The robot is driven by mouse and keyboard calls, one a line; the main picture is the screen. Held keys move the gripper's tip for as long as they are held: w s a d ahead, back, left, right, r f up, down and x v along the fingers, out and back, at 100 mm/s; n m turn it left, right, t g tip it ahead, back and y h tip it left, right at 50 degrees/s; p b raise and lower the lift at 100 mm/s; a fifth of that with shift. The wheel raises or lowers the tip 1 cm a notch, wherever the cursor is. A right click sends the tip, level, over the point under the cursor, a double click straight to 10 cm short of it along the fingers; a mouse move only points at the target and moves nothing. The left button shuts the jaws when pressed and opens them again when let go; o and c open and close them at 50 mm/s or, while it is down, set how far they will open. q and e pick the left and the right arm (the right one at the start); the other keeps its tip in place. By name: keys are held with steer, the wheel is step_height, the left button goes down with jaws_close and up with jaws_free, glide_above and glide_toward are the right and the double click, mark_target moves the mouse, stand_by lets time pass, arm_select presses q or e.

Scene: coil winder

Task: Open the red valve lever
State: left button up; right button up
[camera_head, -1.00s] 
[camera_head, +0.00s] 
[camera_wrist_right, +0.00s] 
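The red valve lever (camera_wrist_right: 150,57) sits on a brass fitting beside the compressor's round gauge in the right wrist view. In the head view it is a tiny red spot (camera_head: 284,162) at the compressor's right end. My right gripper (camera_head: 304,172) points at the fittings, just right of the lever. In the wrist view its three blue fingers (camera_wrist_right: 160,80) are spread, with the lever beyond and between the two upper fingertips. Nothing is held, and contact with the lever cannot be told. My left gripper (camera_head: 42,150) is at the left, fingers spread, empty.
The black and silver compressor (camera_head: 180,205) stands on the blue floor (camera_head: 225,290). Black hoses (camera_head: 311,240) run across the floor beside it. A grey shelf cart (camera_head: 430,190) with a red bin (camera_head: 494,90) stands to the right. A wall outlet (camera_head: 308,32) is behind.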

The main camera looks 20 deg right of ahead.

○ ○ ○ ○

The request: Could you quote the material above in full, exactly as it stands?

Result for this exercise:
The robot is driven by mouse and keyboard calls, one a line; the main picture is the screen. Held keys move the gripper's tip for as long as they are held: w s a d ahead, back, left, right, r f up, down and x v along the fingers, out and back, at 100 mm/s; n m turn it left, right, t g tip it ahead, back and y h tip it left, right at 50 degrees/s; p b raise and lower the lift at 100 mm/s; a fifth of that with shift. The wheel raises or lowers the tip 1 cm a notch, wherever the cursor is. A right click sends the tip, level, over the point under the cursor, a double click straight to 10 cm short of it along the fingers; a mouse move only points at the target and moves nothing. The left button shuts the jaws when pressed and opens them again when let go; o and c open and close them at 50 mm/s or, while it is down, set how far they will open. q and e pick the left and the right arm (the right one at the start); the other keeps its tip in place. By name: keys are held with steer, the wheel is step_height, the left button goes down with jaws_close and up with jaws_free, glide_above and glide_toward are the right and the double click, mark_target moves the mouse, stand_by lets time pass, arm_select presses q or e.

Scene: coil winder

Task: Open the red valve lever
State: left button up; right button up
[camera_head, -1.00s] 
[camera_head, +0.00s] 
[camera_wrist_right, +0.00s] 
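The red valve lever (camera_wrist_right: 150,57) sits on a brass fitting beside the compressor's round gauge in the right wrist view. In the head view it is a tiny red spot (camera_head: 284,162) at the compressor's right end. My right gripper (camera_head: 304,172) points at the fittings, just right of the lever. In the wrist view its three blue fingers (camera_wrist_right: 160,80) are spread, with the lever beyond and between the two upper fingertips. Nothing is held, and contact with the lever cannot be told. My left gripper (camera_head: 42,150) is at the left, fingers spread, empty.
The black and silver compressor (camera_head: 180,205) stands on the blue floor (camera_head: 225,290). Black hoses (camera_head: 311,240) run across the floor beside it. A grey shelf cart (camera_head: 430,190) with a red bin (camera_head: 494,90) stands to the right. A wall outlet (camera_head: 308,32) is behind.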

The main camera looks 20 deg right of ahead.

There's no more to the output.